**DESCRIPTION OF THE TASK:** Collect all lines below with the string "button".

[Start of GIVEN INFORMATION]

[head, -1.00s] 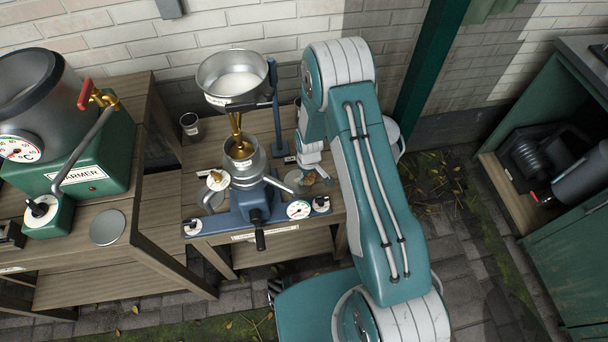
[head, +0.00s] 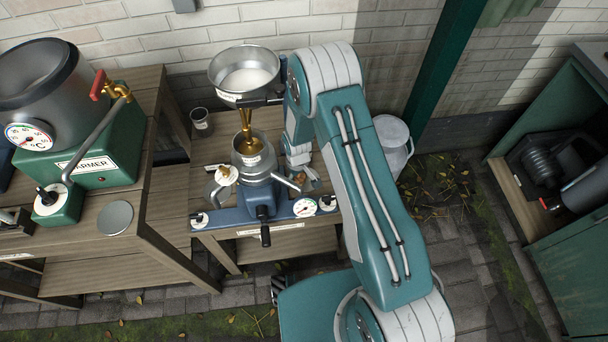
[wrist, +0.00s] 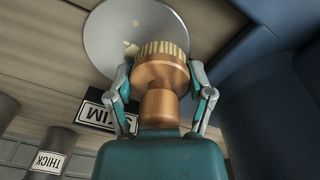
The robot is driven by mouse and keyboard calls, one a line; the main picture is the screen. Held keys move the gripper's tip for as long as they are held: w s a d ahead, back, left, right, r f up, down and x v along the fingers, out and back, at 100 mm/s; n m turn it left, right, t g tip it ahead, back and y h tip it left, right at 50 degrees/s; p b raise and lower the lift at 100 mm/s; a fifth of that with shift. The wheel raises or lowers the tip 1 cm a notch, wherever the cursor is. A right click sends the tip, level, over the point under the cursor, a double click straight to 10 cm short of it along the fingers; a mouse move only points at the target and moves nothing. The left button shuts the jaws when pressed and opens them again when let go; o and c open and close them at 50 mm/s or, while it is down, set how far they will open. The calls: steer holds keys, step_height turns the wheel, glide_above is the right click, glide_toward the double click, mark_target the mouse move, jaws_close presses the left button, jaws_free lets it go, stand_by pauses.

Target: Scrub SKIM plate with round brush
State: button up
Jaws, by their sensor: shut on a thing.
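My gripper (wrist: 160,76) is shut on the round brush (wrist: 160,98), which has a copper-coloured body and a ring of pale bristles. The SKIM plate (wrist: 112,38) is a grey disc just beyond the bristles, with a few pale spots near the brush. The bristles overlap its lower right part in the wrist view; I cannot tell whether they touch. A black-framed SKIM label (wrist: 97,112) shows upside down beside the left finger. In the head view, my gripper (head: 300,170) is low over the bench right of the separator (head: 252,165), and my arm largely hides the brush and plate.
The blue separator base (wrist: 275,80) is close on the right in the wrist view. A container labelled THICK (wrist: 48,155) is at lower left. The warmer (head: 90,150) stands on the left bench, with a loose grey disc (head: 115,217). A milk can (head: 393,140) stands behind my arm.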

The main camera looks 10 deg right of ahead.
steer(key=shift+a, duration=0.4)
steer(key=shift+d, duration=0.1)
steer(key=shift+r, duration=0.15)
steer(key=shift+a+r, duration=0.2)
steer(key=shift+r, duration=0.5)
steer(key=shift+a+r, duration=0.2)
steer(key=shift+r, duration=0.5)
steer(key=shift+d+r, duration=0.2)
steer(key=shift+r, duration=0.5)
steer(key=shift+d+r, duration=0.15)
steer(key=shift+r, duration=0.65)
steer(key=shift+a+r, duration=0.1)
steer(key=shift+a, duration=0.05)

[End of GIVEN INFORMATION]

**THE SOLUTION:**
The robot is driven by mouse and keyboard calls, one a line; the main picture is the screen. Held keys move the gripper's tip for as long as they are held: w s a d ahead, back, left, right, r f up, down and x v along the fingers, out and back, at 100 mm/s; n m turn it left, right, t g tip it ahead, back and y h tip it left, right at 50 degrees/s; p b raise and lower the lift at 100 mm/s; a fifth of that with shift. The wheel raises or lowers the tip 1 cm a notch, wherever the cursor is. A right click sends the tip, level, over the point under the cursor, a double click straight to 10 cm short of it along the fingers; a mouse move only points at the target and moves nothing. The left button shuts the jaws when pressed and opens them again when let go; o and c open and close them at 50 mm/s or, while it is down, set how far they will open. The calls: steer holds keys, step_height turns the wheel, glide_above is the right click, glide_toward the double click, mark_target the mouse move, jaws_close presses the left button, jaws_free lets it go, stand_by pauses.
State: button up

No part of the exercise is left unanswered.